• What to work on
From the entries that follow, extract each line holding the string "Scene".

-- start Data to process --

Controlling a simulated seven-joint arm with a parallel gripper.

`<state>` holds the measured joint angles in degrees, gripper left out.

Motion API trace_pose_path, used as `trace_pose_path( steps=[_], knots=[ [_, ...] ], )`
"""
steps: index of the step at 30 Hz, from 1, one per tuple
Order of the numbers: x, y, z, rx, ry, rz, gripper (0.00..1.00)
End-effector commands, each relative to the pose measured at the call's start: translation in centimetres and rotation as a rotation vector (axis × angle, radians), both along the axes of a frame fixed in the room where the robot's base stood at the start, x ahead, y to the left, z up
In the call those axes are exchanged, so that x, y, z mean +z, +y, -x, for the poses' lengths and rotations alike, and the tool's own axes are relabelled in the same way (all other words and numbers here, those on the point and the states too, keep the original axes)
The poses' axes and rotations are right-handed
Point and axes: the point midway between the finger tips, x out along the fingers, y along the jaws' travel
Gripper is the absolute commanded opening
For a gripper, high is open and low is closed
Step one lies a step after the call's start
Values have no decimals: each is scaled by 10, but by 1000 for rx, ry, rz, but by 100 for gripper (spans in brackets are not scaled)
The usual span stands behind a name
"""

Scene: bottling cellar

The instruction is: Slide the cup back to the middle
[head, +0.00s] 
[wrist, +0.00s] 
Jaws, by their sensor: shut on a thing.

-- end Data to process --
-- start Data to process --

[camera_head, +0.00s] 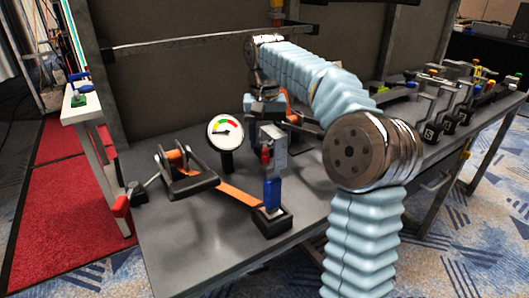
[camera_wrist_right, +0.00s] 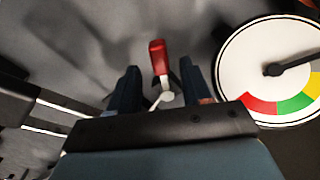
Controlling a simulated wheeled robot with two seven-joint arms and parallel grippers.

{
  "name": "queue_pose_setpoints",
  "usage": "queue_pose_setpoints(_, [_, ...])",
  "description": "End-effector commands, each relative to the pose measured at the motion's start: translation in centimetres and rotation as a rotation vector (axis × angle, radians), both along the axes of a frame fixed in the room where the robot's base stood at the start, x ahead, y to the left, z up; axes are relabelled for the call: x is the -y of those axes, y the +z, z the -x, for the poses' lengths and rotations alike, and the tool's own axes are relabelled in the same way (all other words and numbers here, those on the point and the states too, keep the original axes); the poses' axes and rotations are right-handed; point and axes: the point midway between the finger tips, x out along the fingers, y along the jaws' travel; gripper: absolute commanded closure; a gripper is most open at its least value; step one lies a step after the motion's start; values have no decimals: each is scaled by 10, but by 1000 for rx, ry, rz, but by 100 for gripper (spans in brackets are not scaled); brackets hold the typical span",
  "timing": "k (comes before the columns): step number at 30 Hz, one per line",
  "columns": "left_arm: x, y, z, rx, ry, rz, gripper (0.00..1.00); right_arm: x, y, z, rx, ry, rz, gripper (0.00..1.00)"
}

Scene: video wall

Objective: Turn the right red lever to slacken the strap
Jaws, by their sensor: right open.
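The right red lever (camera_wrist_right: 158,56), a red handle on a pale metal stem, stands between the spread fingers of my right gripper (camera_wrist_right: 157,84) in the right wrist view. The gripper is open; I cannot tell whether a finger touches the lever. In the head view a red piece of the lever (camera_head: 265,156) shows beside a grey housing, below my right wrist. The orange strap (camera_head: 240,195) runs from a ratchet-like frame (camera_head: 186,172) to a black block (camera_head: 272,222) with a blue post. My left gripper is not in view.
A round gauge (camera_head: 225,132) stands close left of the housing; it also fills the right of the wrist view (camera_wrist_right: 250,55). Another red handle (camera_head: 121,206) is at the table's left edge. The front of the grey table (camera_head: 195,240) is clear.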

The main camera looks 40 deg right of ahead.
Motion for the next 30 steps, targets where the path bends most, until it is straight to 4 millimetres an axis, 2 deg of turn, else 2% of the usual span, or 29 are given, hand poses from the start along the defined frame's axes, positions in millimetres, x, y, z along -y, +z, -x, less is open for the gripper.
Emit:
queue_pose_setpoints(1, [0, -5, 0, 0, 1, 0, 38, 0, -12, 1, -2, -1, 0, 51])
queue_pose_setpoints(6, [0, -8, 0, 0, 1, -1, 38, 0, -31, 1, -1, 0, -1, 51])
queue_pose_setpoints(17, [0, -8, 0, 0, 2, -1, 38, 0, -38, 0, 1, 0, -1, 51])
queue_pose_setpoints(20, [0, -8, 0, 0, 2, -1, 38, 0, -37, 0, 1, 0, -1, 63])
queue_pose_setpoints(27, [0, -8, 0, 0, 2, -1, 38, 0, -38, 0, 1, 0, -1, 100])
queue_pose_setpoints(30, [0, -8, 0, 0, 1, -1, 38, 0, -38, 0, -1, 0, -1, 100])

-- end Data to process --

• Exercise result
Scene: bottling cellar
Scene: video wall

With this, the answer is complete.